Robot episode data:
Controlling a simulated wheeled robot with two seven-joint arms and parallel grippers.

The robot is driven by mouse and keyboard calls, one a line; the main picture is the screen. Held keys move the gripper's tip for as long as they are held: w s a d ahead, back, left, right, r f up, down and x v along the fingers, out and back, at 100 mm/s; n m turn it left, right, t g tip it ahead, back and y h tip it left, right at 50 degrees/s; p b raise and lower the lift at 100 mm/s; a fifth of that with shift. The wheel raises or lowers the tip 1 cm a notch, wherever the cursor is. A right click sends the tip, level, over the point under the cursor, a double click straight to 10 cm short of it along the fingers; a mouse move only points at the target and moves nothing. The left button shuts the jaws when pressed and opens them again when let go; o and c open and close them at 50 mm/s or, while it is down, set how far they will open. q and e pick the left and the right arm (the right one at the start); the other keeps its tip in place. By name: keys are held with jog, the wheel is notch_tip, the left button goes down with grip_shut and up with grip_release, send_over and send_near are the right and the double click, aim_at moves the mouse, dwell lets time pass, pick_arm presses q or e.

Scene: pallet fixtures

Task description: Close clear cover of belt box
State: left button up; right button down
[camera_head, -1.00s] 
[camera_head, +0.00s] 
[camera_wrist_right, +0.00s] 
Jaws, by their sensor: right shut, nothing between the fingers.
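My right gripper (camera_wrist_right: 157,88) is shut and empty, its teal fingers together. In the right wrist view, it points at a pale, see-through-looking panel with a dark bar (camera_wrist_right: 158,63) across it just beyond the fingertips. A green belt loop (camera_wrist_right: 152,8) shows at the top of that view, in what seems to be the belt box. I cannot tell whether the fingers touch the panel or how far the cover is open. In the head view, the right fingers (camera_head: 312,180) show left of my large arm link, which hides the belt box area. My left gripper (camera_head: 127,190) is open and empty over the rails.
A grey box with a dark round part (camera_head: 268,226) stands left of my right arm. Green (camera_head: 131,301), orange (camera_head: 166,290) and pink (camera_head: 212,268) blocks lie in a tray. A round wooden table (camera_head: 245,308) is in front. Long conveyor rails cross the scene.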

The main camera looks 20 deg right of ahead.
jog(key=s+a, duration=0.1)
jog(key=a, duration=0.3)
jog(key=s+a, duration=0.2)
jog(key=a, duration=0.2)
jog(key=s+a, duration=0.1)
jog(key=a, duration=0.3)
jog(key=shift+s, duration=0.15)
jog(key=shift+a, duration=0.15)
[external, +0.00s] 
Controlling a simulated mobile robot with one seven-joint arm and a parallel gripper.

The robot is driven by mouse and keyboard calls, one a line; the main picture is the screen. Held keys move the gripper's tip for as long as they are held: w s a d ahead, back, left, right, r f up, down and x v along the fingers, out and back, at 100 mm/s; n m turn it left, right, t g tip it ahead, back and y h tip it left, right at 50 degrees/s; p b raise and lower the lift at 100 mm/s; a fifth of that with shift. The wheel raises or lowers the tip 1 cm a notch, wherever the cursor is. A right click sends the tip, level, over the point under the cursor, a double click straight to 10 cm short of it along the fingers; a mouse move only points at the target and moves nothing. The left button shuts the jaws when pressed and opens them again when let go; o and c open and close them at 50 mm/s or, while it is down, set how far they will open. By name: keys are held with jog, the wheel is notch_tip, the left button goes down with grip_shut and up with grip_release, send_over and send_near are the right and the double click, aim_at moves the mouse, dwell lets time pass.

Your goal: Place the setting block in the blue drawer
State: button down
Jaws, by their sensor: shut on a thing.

_PROBLEM REQUIREMENTS:_
Above are the records; print exactly the lines from the line with "Task description: Close" to the line with "Controlling a simulated mobile", including both, and nothing else.

_RESPONSE:_
Task description: Close clear cover of belt box
State: left button up; right button down
[camera_head, -1.00s] 
[camera_head, +0.00s] 
[camera_wrist_right, +0.00s] 
Jaws, by their sensor: right shut, nothing between the fingers.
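My right gripper (camera_wrist_right: 157,88) is shut and empty, its teal fingers together. In the right wrist view, it points at a pale, see-through-looking panel with a dark bar (camera_wrist_right: 158,63) across it just beyond the fingertips. A green belt loop (camera_wrist_right: 152,8) shows at the top of that view, in what seems to be the belt box. I cannot tell whether the fingers touch the panel or how far the cover is open. In the head view, the right fingers (camera_head: 312,180) show left of my large arm link, which hides the belt box area. My left gripper (camera_head: 127,190) is open and empty over the rails.
A grey box with a dark round part (camera_head: 268,226) stands left of my right arm. Green (camera_head: 131,301), orange (camera_head: 166,290) and pink (camera_head: 212,268) blocks lie in a tray. A round wooden table (camera_head: 245,308) is in front. Long conveyor rails cross the scene.

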The main camera looks 20 deg right of ahead.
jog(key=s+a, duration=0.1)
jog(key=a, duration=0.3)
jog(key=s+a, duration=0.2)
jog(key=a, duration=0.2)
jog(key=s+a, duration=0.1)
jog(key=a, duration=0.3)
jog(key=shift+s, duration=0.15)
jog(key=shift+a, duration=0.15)
[external, +0.00s] 
Controlling a simulated mobile robot with one seven-joint arm and a parallel gripper.

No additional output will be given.